Uma tentação particularmente perigosa para a prática do oportunismo é a tendência de alguns libertários, especialmente no partido Libertário, para parecerem “responsáveis” e “realistas” ao apresentarem algum tipo de “plano de quatro anos” para a desestatização. O ponto importante aqui não é o número de anos do plano, mas a ideia de estabelecer qualquer tipo de programa abrangente e planeado de transição para o objectivo da liberdade total. Por exemplo: que no ano 1 a lei A seja revogada, a lei B modificada, o imposto C reduzido em 10%, etc.; no ano 2, a lei D deveria ser revogada, o imposto C reduzido em mais 10%, etc. O grave problema de tal plano, a grave contradição com o princípio libertário, é que implica fortemente por exemplo, que a lei D não deveria ser revogada até ao segundo ano do programa previsto. Iríamos assim cair na armadilha do gradualismo-em-teoria, numa escala massiva. Os pretensos planificadores libertários teriam caído numa posição em que pareciam opor-se a qualquer ritmo mais rápido em direcção à liberdade do que o abrangido pelo seu plano. E de facto, não há nenhuma razão legítima para um ritmo mais lento do que para um ritmo mais rápido; pelo contrário.

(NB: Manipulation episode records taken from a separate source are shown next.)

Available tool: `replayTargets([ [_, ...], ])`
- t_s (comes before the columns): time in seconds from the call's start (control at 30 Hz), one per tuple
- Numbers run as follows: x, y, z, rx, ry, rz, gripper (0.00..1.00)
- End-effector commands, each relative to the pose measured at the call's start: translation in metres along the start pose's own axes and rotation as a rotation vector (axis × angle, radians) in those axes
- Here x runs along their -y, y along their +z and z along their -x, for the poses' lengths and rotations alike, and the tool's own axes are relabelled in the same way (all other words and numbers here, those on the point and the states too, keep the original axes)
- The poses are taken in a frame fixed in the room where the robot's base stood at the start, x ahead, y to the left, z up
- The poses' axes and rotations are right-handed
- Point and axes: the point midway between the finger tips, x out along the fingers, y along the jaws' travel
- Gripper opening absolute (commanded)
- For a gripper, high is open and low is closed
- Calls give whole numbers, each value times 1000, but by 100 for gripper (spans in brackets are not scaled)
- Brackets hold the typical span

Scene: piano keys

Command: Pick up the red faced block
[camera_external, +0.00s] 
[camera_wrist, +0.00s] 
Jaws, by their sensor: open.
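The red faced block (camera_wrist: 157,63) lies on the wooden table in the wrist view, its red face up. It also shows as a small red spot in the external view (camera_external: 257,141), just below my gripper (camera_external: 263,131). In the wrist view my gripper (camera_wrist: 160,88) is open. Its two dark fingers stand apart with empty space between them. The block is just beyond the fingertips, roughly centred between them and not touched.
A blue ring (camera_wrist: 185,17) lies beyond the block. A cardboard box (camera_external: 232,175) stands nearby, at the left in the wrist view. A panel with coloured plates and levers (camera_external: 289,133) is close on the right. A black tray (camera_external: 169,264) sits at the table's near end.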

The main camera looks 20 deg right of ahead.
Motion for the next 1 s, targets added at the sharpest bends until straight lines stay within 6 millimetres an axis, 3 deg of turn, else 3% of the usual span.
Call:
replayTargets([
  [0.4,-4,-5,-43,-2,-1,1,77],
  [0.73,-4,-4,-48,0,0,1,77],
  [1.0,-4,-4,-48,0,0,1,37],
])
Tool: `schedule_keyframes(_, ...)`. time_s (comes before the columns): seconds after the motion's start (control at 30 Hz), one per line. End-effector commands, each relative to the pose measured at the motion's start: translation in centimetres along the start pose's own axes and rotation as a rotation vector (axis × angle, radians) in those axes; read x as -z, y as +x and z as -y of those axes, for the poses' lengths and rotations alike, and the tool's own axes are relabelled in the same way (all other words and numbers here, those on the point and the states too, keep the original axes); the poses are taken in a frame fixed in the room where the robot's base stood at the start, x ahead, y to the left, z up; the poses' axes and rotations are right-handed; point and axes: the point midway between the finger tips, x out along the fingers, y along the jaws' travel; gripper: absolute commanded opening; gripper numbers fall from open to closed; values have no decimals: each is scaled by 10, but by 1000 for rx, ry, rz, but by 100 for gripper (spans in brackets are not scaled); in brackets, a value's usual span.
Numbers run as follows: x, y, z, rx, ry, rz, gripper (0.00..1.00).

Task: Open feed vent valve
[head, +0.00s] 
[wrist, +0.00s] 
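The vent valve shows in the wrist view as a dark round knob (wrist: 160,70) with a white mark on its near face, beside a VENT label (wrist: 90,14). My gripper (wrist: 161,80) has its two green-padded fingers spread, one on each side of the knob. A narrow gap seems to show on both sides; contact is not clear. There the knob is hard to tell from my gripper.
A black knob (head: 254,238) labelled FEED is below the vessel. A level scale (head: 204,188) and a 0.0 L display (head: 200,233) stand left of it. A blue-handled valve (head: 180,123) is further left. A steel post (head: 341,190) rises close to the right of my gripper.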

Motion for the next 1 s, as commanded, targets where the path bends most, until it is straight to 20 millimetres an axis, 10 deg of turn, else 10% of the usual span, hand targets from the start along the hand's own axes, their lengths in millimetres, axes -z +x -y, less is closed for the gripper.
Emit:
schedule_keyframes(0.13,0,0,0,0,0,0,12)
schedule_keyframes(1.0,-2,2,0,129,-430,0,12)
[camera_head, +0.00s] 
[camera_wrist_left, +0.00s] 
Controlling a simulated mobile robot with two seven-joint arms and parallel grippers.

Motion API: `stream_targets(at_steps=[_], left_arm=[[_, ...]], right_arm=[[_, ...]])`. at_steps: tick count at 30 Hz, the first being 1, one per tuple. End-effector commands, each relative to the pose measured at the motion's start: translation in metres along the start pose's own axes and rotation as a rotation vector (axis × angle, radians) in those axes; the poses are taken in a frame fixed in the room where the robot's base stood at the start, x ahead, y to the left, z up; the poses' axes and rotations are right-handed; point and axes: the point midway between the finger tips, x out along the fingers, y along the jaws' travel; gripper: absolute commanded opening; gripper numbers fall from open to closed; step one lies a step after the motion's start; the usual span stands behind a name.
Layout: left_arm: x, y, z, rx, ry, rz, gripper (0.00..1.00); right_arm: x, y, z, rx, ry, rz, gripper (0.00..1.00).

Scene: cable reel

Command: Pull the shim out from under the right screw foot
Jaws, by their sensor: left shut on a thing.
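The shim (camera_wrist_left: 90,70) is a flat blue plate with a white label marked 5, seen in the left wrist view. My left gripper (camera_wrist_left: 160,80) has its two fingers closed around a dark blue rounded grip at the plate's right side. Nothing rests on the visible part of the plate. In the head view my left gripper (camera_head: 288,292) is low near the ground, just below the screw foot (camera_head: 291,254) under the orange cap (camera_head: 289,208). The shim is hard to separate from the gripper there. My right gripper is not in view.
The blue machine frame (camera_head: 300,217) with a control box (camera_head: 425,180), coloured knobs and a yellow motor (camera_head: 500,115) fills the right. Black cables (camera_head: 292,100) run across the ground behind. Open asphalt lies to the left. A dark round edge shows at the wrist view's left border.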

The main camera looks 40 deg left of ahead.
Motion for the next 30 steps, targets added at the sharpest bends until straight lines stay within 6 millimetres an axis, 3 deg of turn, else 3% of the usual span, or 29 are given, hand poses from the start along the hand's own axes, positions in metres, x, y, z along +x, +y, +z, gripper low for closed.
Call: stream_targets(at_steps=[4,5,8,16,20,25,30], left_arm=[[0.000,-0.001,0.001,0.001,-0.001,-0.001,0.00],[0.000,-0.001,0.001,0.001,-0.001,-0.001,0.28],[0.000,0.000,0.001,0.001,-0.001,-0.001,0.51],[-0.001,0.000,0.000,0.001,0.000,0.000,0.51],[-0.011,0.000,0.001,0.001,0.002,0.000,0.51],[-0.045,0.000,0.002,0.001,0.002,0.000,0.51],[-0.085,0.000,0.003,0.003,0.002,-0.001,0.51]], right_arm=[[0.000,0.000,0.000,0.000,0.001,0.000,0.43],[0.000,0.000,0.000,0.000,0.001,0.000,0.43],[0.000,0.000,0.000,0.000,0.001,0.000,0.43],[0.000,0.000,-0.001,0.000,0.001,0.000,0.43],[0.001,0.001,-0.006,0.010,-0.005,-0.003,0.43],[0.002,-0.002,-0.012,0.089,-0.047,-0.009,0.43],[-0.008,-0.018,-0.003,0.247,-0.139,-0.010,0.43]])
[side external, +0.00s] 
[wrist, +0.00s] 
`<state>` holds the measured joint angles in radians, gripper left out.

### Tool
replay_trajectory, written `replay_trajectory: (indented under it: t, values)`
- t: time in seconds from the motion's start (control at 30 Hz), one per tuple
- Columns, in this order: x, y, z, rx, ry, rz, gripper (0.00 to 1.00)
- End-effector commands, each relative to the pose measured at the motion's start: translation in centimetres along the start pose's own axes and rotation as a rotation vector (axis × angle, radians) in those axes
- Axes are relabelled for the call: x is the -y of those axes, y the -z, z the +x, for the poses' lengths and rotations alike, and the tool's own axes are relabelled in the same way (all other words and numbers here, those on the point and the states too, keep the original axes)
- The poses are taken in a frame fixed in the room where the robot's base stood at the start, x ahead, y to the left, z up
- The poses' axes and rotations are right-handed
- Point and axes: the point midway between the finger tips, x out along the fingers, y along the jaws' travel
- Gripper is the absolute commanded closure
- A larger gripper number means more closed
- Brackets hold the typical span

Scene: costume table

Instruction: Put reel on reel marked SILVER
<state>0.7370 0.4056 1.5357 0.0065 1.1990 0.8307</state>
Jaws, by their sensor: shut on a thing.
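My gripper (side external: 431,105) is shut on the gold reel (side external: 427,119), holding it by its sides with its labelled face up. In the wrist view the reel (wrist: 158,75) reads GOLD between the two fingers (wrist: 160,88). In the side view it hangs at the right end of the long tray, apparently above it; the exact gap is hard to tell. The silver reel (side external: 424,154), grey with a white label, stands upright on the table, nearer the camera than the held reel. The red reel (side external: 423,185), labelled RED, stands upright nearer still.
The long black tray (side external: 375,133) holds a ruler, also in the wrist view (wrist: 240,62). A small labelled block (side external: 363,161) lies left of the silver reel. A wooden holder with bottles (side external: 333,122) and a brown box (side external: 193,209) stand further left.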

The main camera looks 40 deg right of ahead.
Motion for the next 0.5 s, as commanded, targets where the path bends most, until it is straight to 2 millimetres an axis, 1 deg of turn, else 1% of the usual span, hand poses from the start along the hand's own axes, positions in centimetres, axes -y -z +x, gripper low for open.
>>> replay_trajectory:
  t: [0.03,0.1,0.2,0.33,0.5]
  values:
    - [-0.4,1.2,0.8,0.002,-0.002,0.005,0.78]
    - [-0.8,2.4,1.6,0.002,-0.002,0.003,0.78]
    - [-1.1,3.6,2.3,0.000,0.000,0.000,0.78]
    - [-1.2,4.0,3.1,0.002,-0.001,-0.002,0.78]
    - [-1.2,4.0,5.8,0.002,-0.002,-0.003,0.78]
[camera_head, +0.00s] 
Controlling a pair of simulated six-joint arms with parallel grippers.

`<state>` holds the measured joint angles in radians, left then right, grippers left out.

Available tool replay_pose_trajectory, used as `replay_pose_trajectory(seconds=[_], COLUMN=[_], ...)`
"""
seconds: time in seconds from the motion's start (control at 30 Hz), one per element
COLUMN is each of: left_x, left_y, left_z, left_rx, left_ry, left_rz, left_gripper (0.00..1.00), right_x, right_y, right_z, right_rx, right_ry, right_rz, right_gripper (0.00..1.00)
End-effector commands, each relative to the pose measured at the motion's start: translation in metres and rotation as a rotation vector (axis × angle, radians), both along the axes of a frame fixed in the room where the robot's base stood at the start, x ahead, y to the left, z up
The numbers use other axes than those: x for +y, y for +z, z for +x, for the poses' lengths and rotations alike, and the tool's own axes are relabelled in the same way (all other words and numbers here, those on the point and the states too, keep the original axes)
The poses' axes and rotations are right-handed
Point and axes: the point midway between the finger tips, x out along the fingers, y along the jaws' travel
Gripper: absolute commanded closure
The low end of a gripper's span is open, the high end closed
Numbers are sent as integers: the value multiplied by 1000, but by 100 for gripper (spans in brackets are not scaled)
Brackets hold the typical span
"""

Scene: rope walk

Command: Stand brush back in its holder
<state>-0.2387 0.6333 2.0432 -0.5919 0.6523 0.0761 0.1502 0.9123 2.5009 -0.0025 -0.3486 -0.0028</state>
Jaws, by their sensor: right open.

Há outra falha grave na própria ideia de um programa planeado e abrangente em direcção à liberdade. Pois o próprio ritmo cuidadoso e estudado, a natureza abrangente do programa, implica que o Estado não é realmente o inimigo comum da humanidade, que é possível e desejável utilizar o Estado para arquitectar um ritmo planeado e mensurado em direção à liberdade. A percepção de que o Estado é o maior inimigo da humanidade, por outro lado, leva a uma perspectiva estratégica muito diferente: nomeadamente, que os libertários deveriam pressionar e aceitar com entusiasmo qualquer redução do poder ou actividade do Estado em qualquer frente. Qualquer redução deste tipo, em qualquer momento, deverá ser encarada como uma diminuição bem-vinda do crime e da agressão. Portanto, a preocupação do libertário não deve ser a de utilizar o Estado para embarcar numa rota comedida de privatização, mas sim eliminar toda e qualquer manifestação de estatismo quando e onde ele ou ela puder….
Assim, o libertário nunca se deve permitir cair na armadilha de qualquer tipo de proposta de acção governamental “positiva”; na sua perspectiva, o papel do governo deveria consistir apenas em retirar-se de todas as esferas da sociedade tão rapidamente quanto possa ser pressionado a fazê-lo.
Também não deveria haver contradições na retórica. O libertário não se deveria entregar a qualquer retórica, muito menos a quaisquer recomendações políticas, que funcionam contra o objectivo final. Assim, suponhamos que se pede a um libertário que dê a sua opinião sobre um corte de impostos específico. Mesmo que não sinta que possa neste momento apelar em voz alta à abolição dos impostos, a única coisa que não deve fazer é acrescentar ao seu apoio a uma redução de impostos uma retórica sem princípios como: “Bem, claro, alguma tributação é essencial…”, etc. Apenas iremos prejudicar o nosso objetivo final utilizando floreados retóricos que confundem o público e contradizem e violam os nossos princípios.